Monday, December 11, 2006

Threadless.com

This site, Threadless.com, has lots of funny and/or random shirts. My personal favorites are Darth Vader trimming the hedges and the Bicycle Miles Per Gallon infinity shirts.

Wednesday, December 06, 2006

London Carolers

This evening while on the way for a brief run in Hyde Park, I heard the unmistakable sound of Carolers sing-sing-singing. I couldn't pass up the opportunity to join them in hearty melody. We sang "Silent Night" and "The 12 Days of Christmas."

Sunday, December 03, 2006

Sunrise, sunset swiftly flow the days

Currently, the projected sunrise and subsequent sunset in London are scheduled for 7:48 am and 3:53 pm. I'm told the day will get progressively shorter. 8 hours of sunlight seems such a short period of time. By sunlight, I mean lighter than night since many times the clouds cover the sun for a large portion of the day. It's strange to look out the window at 4:15 in the afternoon and see things all dark. And we're not talking the sun's just started going down.
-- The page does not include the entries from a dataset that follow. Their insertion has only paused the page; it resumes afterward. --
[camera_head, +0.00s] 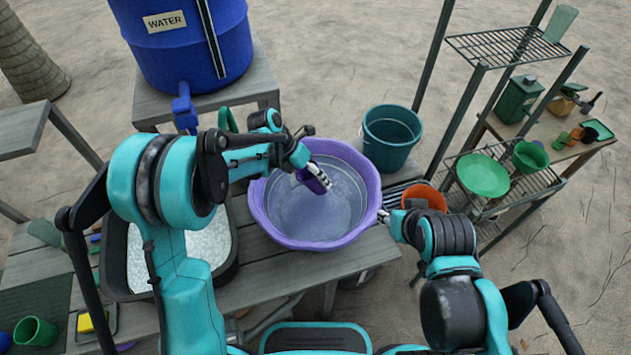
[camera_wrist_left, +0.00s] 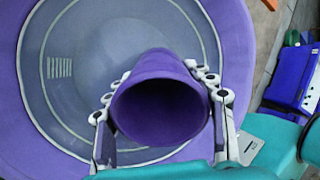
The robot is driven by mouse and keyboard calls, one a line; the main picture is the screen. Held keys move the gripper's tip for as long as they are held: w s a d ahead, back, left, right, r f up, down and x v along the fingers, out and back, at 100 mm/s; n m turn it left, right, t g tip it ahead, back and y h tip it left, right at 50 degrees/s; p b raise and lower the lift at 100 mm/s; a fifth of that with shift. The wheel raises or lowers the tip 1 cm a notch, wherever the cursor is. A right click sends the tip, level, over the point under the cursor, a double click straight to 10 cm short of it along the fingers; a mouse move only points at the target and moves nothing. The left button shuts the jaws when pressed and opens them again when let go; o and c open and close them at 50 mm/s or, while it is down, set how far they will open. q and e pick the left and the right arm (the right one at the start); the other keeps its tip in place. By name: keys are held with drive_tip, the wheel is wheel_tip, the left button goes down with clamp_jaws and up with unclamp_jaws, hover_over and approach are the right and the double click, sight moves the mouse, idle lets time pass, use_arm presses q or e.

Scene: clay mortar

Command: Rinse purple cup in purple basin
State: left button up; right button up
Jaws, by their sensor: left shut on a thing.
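The purple basin (camera_head: 374,195) stands on the grey wooden bench, with a greyish, watery-looking inside. My left gripper (camera_head: 318,178) is shut on the purple cup (camera_head: 308,181) and holds it over the basin. In the left wrist view the cup (camera_wrist_left: 160,112) is between the fingers, its open mouth facing the camera, with the basin (camera_wrist_left: 232,35) behind it. I cannot tell if the cup touches the water. My right gripper (camera_head: 384,216) is beside the basin's right rim, near an orange container; its fingers are too small to read.
A blue water barrel (camera_head: 180,45) with a tap stands behind the basin. A teal bucket (camera_head: 391,130) is behind right. An orange container (camera_head: 424,196) is at the right. A dark tray of white grains (camera_head: 205,245) is left. A wire shelf with green dishes (camera_head: 483,174) stands right.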

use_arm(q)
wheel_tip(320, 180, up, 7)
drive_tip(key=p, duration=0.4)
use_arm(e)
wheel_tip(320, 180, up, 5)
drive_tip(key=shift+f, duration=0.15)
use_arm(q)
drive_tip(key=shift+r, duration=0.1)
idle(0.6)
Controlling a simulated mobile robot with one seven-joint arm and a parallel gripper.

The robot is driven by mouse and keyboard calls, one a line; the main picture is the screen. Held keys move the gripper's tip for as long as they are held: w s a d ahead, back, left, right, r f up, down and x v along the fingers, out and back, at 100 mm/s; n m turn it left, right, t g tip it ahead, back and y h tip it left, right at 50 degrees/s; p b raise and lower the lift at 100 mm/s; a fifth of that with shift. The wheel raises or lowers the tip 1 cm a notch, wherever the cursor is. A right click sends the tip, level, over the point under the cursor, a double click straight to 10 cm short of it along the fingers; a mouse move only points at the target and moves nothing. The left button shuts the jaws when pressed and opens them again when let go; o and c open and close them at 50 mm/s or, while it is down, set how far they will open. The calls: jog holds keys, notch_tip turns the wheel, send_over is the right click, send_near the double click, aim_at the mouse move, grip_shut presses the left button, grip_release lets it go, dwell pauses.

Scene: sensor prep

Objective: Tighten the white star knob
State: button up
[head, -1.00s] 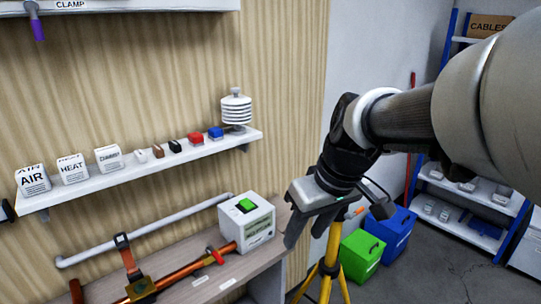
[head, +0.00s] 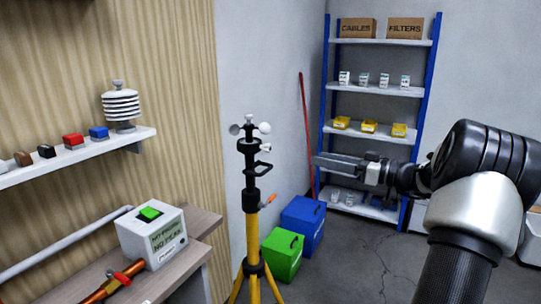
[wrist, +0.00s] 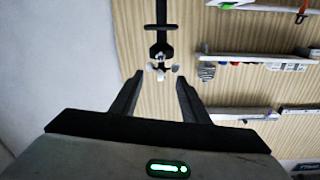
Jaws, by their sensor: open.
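A yellow and black tripod mast (head: 250,235) stands in the middle of the head view. At its top are small white round cups (head: 264,128) on short arms. Below them the black mast carries a side bracket (head: 259,168) and an orange lever (head: 271,199). I cannot make out a distinct white star knob. My gripper (head: 316,160) is open and empty, right of the mast top, its fingers pointing left. In the wrist view the white cups (wrist: 161,67) appear upside down, in line with the gap between my fingertips (wrist: 159,79); distance is hard to judge.
A wall shelf (head: 75,158) with small blocks and a white louvred shield (head: 121,106) is at left. Below it, a bench (head: 195,222) holds a white box (head: 152,237). Green (head: 282,255) and blue (head: 303,225) bins stand behind the tripod. A rack (head: 430,75) is behind my arm.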

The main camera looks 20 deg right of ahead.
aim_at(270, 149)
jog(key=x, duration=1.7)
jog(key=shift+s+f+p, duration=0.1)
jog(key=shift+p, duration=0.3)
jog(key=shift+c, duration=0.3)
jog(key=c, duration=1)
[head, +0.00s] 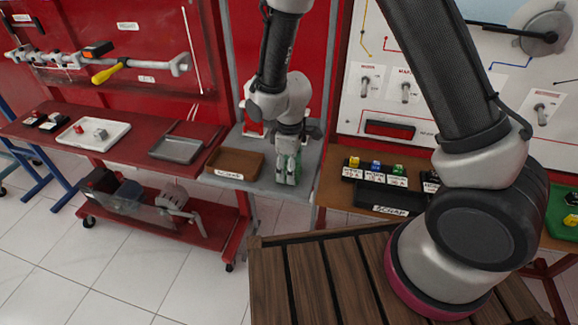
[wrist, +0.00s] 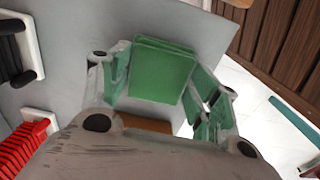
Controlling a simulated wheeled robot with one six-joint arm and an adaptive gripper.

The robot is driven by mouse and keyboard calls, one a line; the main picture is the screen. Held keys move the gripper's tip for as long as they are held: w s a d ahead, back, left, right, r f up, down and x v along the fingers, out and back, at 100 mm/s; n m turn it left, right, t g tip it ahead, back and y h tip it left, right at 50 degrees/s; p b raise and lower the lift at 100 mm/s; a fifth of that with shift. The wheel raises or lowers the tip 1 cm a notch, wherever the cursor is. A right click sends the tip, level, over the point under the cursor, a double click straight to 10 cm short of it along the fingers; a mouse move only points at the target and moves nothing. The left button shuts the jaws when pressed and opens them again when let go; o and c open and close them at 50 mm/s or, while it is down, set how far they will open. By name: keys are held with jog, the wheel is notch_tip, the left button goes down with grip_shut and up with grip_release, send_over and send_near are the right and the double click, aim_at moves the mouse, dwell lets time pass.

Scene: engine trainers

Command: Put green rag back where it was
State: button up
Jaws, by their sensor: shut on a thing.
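The green rag (wrist: 162,70) is a folded, layered square between my gripper's fingers in the wrist view. My gripper (wrist: 160,92) is shut on it, with one finger on each side. In the head view my gripper (head: 288,172) points down over the grey table (head: 262,187), just right of the brown tray (head: 235,176). Only a little green shows there between the fingers. I cannot tell whether the rag touches the table surface.
A red cart (head: 60,112) with a white tray (head: 93,133) and a grey tray (head: 176,149) stands at left. At right is a black bin labelled scrap (head: 390,201) beside small coloured parts. A slatted wooden surface (head: 310,270) lies in front.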

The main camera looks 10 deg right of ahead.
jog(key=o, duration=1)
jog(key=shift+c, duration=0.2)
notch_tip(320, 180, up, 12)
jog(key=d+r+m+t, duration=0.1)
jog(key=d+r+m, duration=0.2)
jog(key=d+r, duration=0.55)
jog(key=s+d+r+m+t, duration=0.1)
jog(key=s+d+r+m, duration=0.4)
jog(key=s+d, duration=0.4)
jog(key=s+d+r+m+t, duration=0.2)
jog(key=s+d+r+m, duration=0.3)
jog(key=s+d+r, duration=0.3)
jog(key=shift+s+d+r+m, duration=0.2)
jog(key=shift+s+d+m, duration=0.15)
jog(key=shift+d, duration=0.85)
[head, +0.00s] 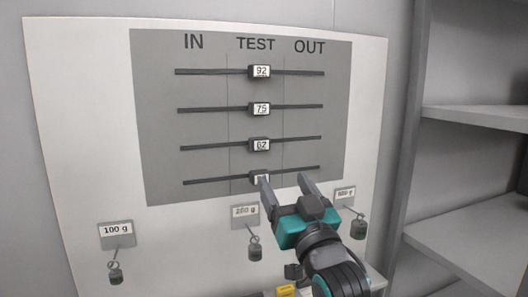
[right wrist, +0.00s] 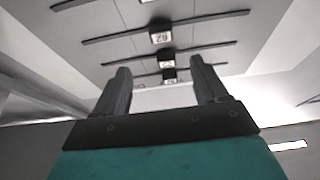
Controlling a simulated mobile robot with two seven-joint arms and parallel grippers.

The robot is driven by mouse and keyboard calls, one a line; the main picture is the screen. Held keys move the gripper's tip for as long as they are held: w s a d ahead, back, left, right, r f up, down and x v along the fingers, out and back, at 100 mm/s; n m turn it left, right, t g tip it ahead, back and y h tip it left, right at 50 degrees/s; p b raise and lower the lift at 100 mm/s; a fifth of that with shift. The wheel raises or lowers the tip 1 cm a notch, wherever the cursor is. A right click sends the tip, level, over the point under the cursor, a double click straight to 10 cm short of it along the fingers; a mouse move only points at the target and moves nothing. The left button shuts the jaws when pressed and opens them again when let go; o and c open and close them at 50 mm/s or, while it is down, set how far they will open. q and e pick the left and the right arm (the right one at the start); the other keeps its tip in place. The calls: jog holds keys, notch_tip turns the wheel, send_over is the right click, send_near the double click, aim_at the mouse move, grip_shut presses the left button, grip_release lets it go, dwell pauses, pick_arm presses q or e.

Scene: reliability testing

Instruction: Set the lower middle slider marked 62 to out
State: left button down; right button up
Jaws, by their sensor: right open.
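The slider marked 62 (head: 260,145) is a small black block with a white label, on the third dark rail from the top. It sits in the middle column under TEST; the OUT column is to its right. It also shows in the right wrist view (right wrist: 160,36). My right gripper (head: 285,180) is open and empty, below the 62 rail and in front of the lowest rail. Its left finger partly hides the lowest slider (head: 260,179). My left gripper is not in view.
The sliders marked 75 (head: 260,109) and 92 (head: 260,71) also sit under TEST. Hanging weights labelled 100 g (head: 115,274) and 200 g (head: 254,249) are on the board below, with another at right (head: 358,229). Grey shelves (head: 480,118) stand at the right.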

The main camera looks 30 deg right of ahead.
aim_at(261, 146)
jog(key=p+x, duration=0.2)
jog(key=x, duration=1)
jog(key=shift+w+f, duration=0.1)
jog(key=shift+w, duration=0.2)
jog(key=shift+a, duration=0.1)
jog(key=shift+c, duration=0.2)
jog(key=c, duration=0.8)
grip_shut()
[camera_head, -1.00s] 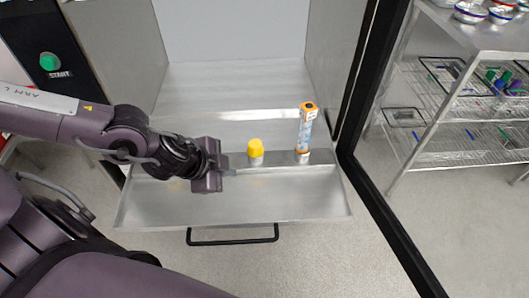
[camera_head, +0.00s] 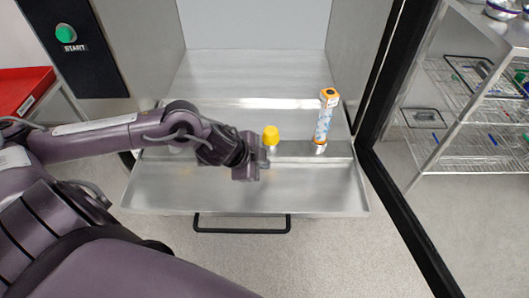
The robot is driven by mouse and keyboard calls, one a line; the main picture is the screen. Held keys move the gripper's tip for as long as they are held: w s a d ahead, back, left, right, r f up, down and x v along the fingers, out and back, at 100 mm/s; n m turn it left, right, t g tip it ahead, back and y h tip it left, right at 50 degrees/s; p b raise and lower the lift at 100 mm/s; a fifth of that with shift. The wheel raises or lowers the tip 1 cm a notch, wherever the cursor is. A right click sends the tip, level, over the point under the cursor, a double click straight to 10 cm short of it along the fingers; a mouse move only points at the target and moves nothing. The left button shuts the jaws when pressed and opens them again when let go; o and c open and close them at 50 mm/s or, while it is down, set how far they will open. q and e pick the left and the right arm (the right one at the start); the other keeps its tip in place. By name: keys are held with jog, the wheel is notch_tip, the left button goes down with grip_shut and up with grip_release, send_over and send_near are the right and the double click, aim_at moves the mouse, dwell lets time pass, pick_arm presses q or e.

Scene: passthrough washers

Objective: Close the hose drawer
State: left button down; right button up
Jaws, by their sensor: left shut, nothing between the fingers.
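The hose drawer (camera_head: 315,195) is a shallow steel tray, pulled out at the foot of the steel washer chamber, with a black bar handle (camera_head: 242,230) on its front. My left gripper (camera_head: 263,160) is over the drawer, shut and empty, behind the handle and just beside a yellow-capped item (camera_head: 271,136). I cannot tell whether they touch. A tilted tube with orange ends (camera_head: 325,118) stands at the drawer's back right. My right gripper is not in view.
A black door frame (camera_head: 400,218) runs along the right. Beyond it stands a wire rack (camera_head: 470,115) with small items. A green start button (camera_head: 65,34) is at upper left, above a red surface (camera_head: 22,88). The floor in front of the handle is clear.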

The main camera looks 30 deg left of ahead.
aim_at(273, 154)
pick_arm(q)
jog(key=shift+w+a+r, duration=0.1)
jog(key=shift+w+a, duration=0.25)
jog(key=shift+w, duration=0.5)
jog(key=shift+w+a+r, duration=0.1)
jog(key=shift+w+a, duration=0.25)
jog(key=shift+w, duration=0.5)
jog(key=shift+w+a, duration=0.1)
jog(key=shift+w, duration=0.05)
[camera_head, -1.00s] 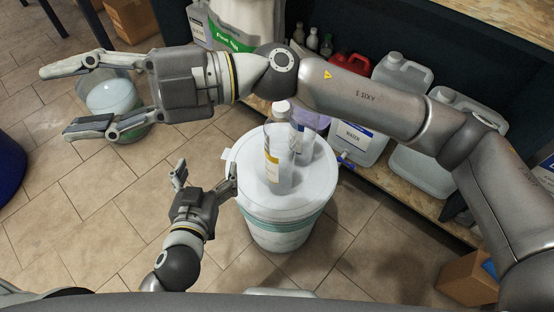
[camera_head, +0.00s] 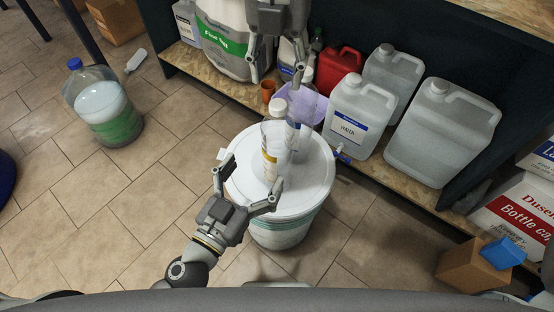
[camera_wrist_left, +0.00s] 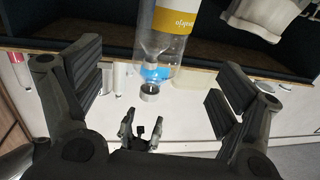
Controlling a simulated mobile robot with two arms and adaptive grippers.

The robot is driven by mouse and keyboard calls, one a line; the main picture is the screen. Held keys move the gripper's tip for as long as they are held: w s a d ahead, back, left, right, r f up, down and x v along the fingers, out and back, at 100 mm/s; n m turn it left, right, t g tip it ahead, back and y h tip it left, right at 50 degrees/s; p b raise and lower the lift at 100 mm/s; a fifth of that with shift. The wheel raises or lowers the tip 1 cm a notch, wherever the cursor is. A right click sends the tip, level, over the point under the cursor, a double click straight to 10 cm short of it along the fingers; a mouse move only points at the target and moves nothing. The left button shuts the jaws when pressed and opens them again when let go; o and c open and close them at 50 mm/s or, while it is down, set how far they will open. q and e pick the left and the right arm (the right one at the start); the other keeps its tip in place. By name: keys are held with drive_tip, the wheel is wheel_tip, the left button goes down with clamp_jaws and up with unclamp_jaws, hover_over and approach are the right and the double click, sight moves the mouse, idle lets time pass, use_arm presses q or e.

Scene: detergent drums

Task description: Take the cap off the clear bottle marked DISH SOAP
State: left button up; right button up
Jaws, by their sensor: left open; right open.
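A clear bottle (camera_head: 272,155) with a yellow label and a pale cap (camera_head: 279,105) stands upright on the white drum's lid (camera_head: 315,181). I cannot read its label. In the left wrist view the bottle (camera_wrist_left: 165,45) appears upside down between the finger tips, its cap (camera_wrist_left: 148,92) still on. A second bottle (camera_head: 302,140) stands just behind, partly hidden. My left gripper (camera_head: 249,179) is open at the front of the bottle, with no visible grip on it. My right gripper (camera_head: 276,77) is open, fingers pointing down, above the cap and apart from it; it also shows in the left wrist view (camera_wrist_left: 128,120).
Behind the drum, a low shelf holds a purple basin (camera_head: 308,104), a red canister (camera_head: 339,70), a WATER canister (camera_head: 357,119) and other jugs. A large blue-capped bottle (camera_head: 103,108) stands on the floor at left. The tiled floor between it and the drum is clear.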

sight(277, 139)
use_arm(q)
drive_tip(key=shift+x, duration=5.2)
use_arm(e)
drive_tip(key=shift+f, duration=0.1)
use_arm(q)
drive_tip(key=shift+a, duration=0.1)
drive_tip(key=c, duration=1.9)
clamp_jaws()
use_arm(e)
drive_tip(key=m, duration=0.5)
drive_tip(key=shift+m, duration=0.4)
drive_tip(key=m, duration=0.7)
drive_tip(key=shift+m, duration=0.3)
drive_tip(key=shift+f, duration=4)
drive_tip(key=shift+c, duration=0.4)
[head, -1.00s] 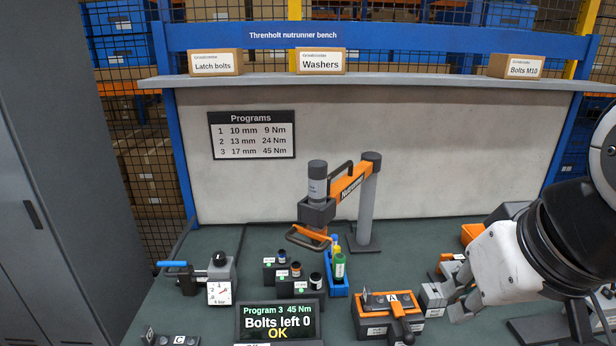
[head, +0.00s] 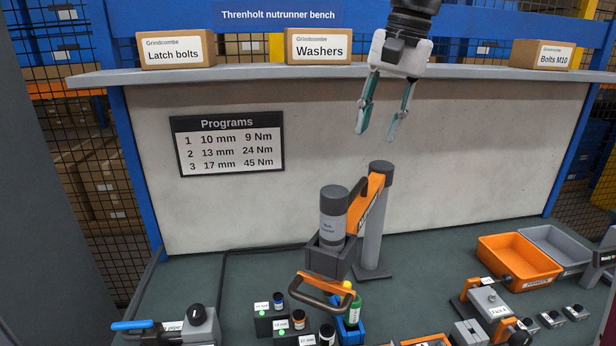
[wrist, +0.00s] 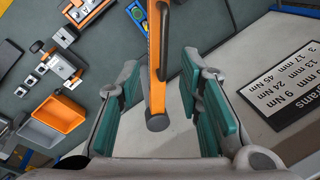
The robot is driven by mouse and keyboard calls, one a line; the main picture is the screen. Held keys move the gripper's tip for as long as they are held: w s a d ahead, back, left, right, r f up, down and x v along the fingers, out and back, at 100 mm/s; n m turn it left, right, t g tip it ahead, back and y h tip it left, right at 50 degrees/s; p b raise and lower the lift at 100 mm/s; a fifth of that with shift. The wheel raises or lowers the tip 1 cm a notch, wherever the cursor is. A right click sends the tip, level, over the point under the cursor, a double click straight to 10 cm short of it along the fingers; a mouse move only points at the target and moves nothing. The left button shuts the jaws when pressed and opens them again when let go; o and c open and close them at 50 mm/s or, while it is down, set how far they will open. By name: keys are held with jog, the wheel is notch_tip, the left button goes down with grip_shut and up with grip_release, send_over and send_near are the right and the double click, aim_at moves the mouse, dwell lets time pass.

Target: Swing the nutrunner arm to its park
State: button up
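The nutrunner arm (head: 364,207) is an orange boom on a grey post (head: 375,235). It carries a grey nutrunner head (head: 334,215) with an orange and black handle (head: 322,292) at its front lower end. My gripper (head: 377,135) is open and empty, fingers pointing down, above the post in the head view. In the wrist view the orange boom (wrist: 156,85) and the round post top (wrist: 158,123) lie between the open fingers of my gripper (wrist: 167,95), with gaps on both sides. No park holder is clearly identifiable.
A blue holder (head: 350,330) with coloured bottles stands below the handle, beside several small socket blocks (head: 270,320). Orange (head: 514,262) and grey (head: 556,248) bins stand at right. The shelf (head: 440,72) with labelled boxes runs behind my gripper. The bench at centre left is fairly clear.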

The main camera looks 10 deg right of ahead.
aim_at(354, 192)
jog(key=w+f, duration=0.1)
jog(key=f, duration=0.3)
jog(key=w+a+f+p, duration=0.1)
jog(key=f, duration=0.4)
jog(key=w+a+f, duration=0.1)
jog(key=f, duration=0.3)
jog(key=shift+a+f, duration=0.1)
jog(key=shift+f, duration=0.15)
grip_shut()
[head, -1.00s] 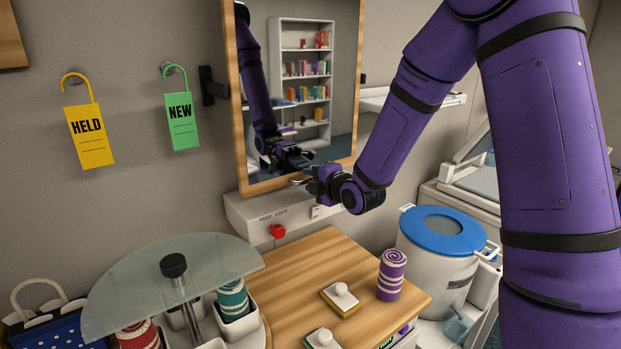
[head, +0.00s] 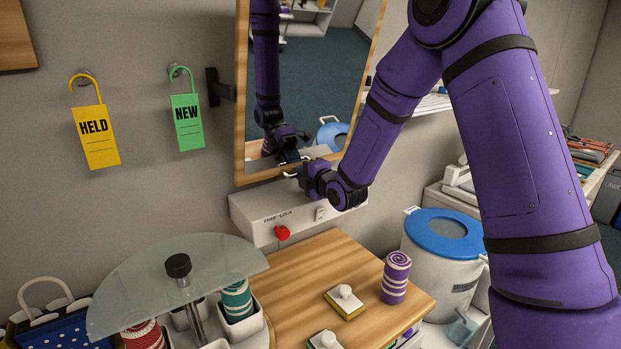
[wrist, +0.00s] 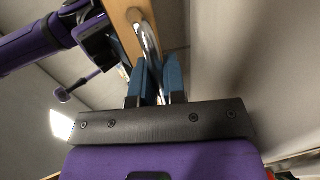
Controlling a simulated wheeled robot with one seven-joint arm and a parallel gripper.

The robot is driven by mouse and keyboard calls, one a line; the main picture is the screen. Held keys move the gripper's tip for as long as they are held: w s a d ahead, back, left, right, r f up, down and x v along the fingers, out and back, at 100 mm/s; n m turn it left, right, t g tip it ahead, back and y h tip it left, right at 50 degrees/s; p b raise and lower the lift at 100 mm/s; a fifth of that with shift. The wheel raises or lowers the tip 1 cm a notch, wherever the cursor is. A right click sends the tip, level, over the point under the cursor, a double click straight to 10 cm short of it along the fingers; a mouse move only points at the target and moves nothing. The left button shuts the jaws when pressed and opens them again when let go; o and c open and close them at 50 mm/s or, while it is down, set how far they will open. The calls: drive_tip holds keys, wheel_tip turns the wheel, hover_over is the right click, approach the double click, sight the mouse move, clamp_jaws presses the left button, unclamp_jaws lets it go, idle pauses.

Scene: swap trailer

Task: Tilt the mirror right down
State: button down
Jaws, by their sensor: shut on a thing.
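The mirror (head: 305,90) hangs on the wall in a wooden frame. It is tilted downward, and its glass reflects floor, my arm and a blue-lidded bin. A metal handle (wrist: 147,38) is fixed at the frame's lower edge. My gripper (head: 300,172) is at the bottom of the frame, and in the wrist view its blue fingers (wrist: 158,78) are closed on the handle. In the head view the gripper's own body hides most of the handle.
A white wall box with a red button (head: 282,233) is just below the mirror. A wooden worktop (head: 300,280) holds a purple striped roll (head: 396,277). A bin with a blue lid (head: 443,235) is at right.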

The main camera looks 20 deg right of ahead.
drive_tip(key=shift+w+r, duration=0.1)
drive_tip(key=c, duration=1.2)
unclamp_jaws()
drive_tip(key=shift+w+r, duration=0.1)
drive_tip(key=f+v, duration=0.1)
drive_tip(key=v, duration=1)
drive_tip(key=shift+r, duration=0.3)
By that time, it's down for a long winter's nap.

Saturday, December 02, 2006

British Museum

Today, I spent a bit of time at the British Museum which has an extensive collection of artifacts from all eras. Two notable items I saw were the Rosetta Stone (which the British absconded with following military actions with France in the early 1800s) and parts of the Parthenon. No, I did not make a quick trip to Athens. A man with the named Lord Elgin obtained these parts of the Parthenon back a couple hundred years ago. This was accomplished with permission from the authorities though some felt they should remain with the original structure. On the other side, the pieces were likely preserved much better in the British Museum rather than face damage from vandalism and weather.

I also went and watched the ACC championship game at a BBQ place called BoDean's owned by a guy from Kansas City so you know it was some classic KC style cooking.

Current listening: Licoln Bruster: Let the Praises Ring



This is a nice picture of Regent's Park in Autumn bloom.